▶ [PROBLEM REQUIREMENTS]
Copy each line of the data below with the word "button".

▶ [DATASET EXCERPT]
■ ■ ■ ■
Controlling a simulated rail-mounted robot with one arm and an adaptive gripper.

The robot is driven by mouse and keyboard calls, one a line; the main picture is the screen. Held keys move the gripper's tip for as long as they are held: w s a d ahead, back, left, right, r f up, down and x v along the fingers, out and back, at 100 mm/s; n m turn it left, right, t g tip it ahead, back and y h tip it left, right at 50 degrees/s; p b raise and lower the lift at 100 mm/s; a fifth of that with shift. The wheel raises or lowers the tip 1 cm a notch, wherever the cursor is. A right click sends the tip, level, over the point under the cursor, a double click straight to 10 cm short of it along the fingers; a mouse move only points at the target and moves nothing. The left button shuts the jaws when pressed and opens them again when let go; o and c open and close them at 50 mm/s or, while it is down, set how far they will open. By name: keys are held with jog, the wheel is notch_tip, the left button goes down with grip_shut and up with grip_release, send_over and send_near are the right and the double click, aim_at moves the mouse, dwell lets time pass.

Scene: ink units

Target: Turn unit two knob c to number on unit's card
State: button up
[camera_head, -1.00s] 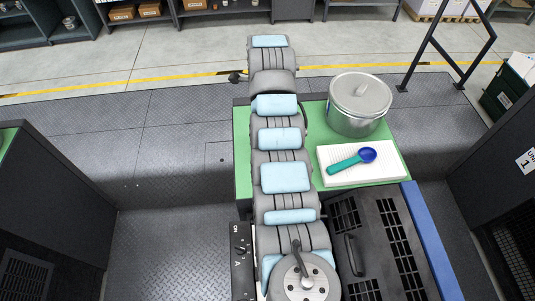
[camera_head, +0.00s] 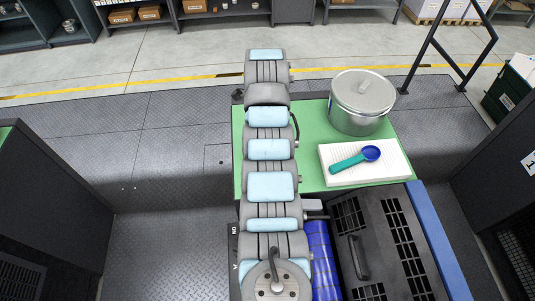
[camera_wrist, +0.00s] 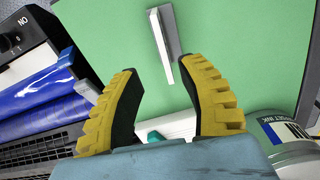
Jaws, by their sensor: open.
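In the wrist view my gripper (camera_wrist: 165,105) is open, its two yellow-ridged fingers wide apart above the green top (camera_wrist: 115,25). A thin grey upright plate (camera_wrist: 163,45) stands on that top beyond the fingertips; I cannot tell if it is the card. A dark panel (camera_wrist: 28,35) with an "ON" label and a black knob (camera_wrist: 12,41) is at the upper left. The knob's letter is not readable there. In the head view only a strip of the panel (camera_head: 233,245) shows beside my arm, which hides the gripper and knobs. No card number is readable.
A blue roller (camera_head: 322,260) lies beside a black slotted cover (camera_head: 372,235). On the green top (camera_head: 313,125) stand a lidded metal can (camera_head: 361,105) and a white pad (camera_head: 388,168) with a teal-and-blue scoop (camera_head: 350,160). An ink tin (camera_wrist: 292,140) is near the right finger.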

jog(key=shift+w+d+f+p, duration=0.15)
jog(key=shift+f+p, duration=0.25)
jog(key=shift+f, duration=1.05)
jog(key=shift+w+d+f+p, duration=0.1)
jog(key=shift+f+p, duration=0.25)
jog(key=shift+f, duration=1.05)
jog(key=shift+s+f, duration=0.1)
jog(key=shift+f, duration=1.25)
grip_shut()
■ ■ ■ ■
▶ [THE SOLUTION]
The robot is driven by mouse and keyboard calls, one a line; the main picture is the screen. Held keys move the gripper's tip for as long as they are held: w s a d ahead, back, left, right, r f up, down and x v along the fingers, out and back, at 100 mm/s; n m turn it left, right, t g tip it ahead, back and y h tip it left, right at 50 degrees/s; p b raise and lower the lift at 100 mm/s; a fifth of that with shift. The wheel raises or lowers the tip 1 cm a notch, wherever the cursor is. A right click sends the tip, level, over the point under the cursor, a double click straight to 10 cm short of it along the fingers; a mouse move only points at the target and moves nothing. The left button shuts the jaws when pressed and opens them again when let go; o and c open and close them at 50 mm/s or, while it is down, set how far they will open. By name: keys are held with jog, the wheel is notch_tip, the left button goes down with grip_shut and up with grip_release, send_over and send_near are the right and the double click, aim_at moves the mouse, dwell lets time pass.
State: button up

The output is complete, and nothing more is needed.